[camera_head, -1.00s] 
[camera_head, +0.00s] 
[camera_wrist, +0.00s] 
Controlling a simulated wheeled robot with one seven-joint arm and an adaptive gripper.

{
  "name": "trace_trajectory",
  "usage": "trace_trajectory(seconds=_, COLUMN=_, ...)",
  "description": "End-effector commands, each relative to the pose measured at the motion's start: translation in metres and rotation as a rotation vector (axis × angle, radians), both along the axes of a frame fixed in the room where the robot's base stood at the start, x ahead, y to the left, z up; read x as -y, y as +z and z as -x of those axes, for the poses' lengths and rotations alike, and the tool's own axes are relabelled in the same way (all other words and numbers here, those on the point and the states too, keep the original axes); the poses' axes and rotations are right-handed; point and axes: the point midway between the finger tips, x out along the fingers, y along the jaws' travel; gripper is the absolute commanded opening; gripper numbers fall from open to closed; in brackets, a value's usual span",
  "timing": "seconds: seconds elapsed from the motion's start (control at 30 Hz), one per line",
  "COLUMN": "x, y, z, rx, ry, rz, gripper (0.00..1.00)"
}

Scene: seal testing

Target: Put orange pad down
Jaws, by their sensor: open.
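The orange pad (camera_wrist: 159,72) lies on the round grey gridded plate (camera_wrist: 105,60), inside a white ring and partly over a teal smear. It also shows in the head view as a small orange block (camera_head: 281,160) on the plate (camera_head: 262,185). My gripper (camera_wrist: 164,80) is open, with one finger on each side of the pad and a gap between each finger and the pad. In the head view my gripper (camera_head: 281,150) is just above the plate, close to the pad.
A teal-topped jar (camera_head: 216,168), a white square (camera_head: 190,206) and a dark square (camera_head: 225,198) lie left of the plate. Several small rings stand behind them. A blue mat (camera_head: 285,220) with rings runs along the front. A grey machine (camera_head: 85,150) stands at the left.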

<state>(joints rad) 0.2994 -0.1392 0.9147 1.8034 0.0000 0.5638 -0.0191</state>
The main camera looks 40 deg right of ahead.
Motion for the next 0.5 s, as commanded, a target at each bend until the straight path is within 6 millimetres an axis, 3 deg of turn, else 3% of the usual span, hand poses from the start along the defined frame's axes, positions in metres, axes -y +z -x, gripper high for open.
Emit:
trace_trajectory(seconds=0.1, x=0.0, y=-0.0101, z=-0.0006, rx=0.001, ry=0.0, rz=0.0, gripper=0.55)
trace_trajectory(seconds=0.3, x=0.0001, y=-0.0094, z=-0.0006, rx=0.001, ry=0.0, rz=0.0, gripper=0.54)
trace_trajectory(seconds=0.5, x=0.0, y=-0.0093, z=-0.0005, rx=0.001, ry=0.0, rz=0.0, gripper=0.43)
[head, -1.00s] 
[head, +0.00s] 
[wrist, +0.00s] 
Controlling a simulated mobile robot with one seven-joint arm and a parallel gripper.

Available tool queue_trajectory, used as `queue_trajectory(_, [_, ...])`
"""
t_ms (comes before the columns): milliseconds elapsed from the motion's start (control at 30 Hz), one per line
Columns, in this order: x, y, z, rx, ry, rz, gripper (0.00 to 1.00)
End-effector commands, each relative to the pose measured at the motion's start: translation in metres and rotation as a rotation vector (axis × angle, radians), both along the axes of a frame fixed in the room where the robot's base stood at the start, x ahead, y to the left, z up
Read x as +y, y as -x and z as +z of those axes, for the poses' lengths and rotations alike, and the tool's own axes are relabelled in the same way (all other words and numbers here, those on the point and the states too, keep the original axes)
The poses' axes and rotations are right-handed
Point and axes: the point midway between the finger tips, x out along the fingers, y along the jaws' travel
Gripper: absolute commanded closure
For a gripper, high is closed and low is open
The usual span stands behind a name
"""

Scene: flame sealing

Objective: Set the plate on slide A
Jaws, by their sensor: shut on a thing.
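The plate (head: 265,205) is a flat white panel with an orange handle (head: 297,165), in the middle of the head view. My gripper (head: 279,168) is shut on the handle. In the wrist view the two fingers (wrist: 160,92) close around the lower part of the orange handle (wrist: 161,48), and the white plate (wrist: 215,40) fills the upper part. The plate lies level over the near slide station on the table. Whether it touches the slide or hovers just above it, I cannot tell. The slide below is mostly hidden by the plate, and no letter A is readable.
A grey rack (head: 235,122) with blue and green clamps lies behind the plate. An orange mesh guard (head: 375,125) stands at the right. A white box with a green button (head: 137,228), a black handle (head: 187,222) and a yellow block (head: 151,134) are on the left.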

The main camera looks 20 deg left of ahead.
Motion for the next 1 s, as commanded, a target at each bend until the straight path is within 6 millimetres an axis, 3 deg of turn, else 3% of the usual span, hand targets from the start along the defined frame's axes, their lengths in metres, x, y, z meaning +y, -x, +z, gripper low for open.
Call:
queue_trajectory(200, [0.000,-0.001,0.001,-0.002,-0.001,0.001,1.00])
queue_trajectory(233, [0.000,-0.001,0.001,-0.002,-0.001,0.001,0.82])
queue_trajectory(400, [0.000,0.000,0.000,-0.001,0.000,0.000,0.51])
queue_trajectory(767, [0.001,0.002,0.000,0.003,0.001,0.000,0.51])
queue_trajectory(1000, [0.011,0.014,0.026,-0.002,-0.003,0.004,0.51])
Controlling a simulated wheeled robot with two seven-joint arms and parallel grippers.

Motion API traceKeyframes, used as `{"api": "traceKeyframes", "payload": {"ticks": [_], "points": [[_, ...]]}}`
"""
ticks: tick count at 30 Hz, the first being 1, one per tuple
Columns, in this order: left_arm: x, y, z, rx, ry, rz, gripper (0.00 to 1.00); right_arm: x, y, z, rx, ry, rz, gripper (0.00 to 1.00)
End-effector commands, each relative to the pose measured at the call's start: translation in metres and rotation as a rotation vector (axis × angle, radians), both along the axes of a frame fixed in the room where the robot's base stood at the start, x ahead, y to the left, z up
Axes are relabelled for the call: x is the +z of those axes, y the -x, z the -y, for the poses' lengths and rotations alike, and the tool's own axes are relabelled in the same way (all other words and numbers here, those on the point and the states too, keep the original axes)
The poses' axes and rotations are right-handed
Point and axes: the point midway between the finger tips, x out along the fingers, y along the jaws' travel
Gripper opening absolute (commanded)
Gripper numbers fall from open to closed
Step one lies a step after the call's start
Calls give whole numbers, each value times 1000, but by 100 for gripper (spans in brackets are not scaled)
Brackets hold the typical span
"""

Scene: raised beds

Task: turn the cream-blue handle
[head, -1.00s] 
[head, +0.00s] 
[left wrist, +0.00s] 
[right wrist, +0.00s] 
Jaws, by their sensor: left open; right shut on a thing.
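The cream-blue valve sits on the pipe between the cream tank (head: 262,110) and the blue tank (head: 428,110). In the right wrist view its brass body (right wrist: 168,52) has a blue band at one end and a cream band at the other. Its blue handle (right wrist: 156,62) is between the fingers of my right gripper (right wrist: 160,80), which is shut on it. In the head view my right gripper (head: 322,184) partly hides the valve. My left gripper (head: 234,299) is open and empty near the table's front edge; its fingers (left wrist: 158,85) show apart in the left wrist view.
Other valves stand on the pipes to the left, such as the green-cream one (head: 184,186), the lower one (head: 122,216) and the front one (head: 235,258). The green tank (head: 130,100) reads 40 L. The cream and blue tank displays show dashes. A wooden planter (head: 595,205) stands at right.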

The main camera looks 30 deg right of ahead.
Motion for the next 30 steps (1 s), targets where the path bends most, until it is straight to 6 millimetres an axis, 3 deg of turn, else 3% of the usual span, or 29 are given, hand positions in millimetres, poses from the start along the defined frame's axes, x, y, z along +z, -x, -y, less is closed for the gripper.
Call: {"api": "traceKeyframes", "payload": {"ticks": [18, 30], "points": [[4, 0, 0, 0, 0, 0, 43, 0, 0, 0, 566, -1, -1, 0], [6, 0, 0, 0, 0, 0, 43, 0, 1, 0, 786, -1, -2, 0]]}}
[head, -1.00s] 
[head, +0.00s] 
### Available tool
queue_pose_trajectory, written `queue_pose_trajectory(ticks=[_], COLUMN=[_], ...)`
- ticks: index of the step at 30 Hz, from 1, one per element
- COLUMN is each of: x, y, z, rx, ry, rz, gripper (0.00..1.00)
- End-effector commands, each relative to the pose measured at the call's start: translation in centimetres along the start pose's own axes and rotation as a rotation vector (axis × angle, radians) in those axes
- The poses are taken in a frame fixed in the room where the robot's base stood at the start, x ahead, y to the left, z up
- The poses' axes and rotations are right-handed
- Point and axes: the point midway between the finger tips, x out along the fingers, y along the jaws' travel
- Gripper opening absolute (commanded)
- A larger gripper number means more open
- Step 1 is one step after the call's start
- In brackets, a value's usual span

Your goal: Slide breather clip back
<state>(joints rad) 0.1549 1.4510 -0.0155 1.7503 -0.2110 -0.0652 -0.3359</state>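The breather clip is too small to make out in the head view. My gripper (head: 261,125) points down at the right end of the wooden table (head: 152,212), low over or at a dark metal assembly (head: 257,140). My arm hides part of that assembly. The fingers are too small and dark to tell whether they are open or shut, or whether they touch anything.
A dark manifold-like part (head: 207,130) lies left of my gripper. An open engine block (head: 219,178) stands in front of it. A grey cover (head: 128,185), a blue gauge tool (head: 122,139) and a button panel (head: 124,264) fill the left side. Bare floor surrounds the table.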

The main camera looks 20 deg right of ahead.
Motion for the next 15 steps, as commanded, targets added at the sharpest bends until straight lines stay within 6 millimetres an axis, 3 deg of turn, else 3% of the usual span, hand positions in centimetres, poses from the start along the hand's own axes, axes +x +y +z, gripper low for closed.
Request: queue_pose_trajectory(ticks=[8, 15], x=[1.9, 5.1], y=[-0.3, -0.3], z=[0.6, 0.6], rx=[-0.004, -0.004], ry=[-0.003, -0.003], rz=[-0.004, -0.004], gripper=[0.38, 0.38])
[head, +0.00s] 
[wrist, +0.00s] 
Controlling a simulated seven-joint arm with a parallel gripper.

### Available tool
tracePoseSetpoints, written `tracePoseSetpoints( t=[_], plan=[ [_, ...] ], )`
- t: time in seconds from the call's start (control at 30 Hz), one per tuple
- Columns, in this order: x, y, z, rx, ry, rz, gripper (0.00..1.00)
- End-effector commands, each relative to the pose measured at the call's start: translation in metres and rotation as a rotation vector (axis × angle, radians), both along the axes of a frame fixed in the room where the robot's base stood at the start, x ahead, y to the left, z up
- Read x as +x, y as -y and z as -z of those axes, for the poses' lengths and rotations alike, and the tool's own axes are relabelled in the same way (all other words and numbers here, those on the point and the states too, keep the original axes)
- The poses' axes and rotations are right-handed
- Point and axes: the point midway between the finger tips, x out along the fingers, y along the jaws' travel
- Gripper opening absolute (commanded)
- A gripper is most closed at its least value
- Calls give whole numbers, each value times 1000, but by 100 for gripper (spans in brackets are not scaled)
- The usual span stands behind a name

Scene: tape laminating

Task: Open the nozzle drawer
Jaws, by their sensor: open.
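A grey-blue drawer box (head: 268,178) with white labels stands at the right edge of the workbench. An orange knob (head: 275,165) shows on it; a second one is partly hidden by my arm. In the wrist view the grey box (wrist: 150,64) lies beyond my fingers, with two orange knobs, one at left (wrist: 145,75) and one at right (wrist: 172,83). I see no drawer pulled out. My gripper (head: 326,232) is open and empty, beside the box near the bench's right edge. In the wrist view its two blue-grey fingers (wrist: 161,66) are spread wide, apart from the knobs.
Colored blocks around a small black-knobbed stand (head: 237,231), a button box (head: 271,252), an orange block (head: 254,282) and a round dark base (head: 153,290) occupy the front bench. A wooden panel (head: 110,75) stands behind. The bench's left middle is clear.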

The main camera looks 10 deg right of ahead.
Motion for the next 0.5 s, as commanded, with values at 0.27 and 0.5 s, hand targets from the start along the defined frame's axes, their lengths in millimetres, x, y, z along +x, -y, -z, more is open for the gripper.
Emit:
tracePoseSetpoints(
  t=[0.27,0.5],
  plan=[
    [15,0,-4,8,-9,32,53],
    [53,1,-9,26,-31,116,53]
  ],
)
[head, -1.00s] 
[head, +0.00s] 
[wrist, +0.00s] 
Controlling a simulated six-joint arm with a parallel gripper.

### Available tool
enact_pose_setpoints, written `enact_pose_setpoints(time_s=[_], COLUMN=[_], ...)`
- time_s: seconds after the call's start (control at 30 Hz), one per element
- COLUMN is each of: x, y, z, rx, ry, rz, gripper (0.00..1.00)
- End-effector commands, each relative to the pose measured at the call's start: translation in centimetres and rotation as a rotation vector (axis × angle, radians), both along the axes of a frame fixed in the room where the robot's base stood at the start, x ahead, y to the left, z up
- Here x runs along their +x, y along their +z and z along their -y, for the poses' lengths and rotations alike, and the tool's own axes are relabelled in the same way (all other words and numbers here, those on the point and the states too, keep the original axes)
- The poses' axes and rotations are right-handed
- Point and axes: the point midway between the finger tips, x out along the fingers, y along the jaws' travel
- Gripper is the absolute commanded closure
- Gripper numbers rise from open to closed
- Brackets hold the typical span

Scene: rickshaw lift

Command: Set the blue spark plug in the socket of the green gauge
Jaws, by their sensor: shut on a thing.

◆ ◆ ◆

WHAT THE EXERCISE ASKS: Extract the lines above, from the first one through the one containing "left, z up;", and return only those, unchanged.

WRITTEN SOLUTION:
[camera_head, -1.00s] 
[camera_head, +0.00s] 
[camera_wrist, +0.00s] 
Controlling a simulated wheeled robot with one seven-joint arm and an adaptive gripper.

{
  "name": "trace_trajectory",
  "usage": "trace_trajectory(seconds=_, COLUMN=_, ...)",
  "description": "End-effector commands, each relative to the pose measured at the motion's start: translation in metres and rotation as a rotation vector (axis × angle, radians), both along the axes of a frame fixed in the room where the robot's base stood at the start, x ahead, y to the left, z up; read x as -y, y as +z and z as -x of those axes, for the poses' lengths and rotations alike, and the tool's own axes are relabelled in the same way (all other words and numbers here, those on the point and the states too, keep the original axes); the poses' axes and rotations are right-handed; point and axes: the point midway between the finger tips, x out along the fingers, y along the jaws' travel; gripper is the absolute commanded opening; gripper numbers fall from open to closed; in brackets, a value's usual span",

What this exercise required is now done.